Of course, he was totally right. “Yes, yes, I would,” I replied, jumping at the chance.
“I’ll make a deal with you,” the Rebbe continued, and those were the very words he used to me, an eleven-year-old child. “I will make a deal with you. If you undertake to study two tractates of the Mishna by heart, I will ask your father to let you go.”
I immediately agreed. I didn’t realize how difficult it was going to be, and that I wasn’t going to have much of a summer vacation after that, but I followed through.
I went to camp, and I loved it.
Subsequently, after completing my education in the Chabad yeshiva in Montreal, I came – along with other students – to study for a couple of years at the Chabad yeshiva in New York, and as was the custom, I would get to have an audience with the Rebbe on the occasion of my birthday. It was a short audience, a few minutes long, in which the Rebbe would give me a blessing, but it was also an opportunity to ask for advice or guidance.
That year, I was having great difficulty with my Talmud study partner – we were constantly at loggerheads with each other. Whatever he would say, I would contradict; whatever I would say, he would contradict. When I had a chance to speak with the Rebbe, I told him that I thought there was something wrong with me that I was arguing with this guy all the time, and I asked him for guidance in this regard.
The Rebbe said to me, “It would appear that you have a gift for pilpul.” By pilpul, he meant the ability to analyze conceptual differences in the various Talmudic rulings by focusing on the apparent contradictions in the text.
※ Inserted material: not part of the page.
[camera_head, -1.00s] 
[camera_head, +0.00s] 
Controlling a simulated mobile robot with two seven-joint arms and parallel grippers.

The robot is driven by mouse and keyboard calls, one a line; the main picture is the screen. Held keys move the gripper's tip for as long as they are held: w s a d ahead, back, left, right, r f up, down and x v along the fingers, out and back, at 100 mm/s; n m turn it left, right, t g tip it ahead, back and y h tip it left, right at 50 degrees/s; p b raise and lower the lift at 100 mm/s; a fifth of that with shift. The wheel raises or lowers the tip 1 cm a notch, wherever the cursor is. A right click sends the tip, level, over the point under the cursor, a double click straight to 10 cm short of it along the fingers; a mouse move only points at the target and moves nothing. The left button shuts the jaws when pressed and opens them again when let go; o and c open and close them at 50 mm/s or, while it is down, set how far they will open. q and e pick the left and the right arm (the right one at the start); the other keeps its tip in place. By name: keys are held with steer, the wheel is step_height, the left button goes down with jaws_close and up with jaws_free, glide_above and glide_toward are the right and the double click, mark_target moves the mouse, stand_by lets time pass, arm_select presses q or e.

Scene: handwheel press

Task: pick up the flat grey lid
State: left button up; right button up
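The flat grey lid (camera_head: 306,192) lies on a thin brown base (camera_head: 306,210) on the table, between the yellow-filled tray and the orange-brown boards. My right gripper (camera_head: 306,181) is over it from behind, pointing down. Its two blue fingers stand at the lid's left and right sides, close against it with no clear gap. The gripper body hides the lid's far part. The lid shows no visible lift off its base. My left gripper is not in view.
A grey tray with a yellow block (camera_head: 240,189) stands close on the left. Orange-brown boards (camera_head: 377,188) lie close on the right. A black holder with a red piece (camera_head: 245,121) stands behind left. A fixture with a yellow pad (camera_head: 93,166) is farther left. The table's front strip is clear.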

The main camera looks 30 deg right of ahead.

He encouraged me to perfect this method. And suddenly, a situation that had seemed to be quite negative appeared before me as a tremendous opportunity for self-improvement.
Suddenly when I met studied with my partner, I had a completely different sense of what our argument was all about. It was something positive – we were arguing because we were dissatisfied with a shallow reading of the text; we each wanted to find a deeper meaning.
When the study period in New York was up, it was decided that the out-of-town students – those from Montreal, Newark and Paris – would be return to the yeshivas from which they came. The Rebbe himself explained this decision to us – and the fact that he went through the trouble was itself quite extraordinary.
He began by telling us a metaphorical story from the Zohar about a prince who was sent far away to – “merchakim” was the word the Rebbe used – a distant place where he’d able to grow and develop much more than he would have in the palace, in close proximity to his father.
Then the Rebbe spoke about the importance of serving far away, and I remember thinking what a privilege it would be to go far away – to merchakim, a distant place – as the Rebbe’s emissary.
Years later, when I was on my way to South Africa to serve as the emissary there, the Rebbe sent me a blessing – via another emissary – in which he referred to me as going to a far-off place, again using this word merchakim. Now, he could have referred to me as going to South Africa, but he chose that very word which had first anchored my commitment to far-off service.
A couple of years later, a similar thing happened. I was visiting New York before returning to South Africa, and in a talk that Shabbos, the Rebbe again referred to merchakim. He announced that there is somebody at the farbrengen who is about to return to his post in a distant place, and he has my blessing. The fact that the Rebbe used that specific word felt to me like a wonderful gift. That word said to me that the Rebbe understood what I was thinking, was paying attention to me, and was supporting my work as his emissary. It meant the world to me.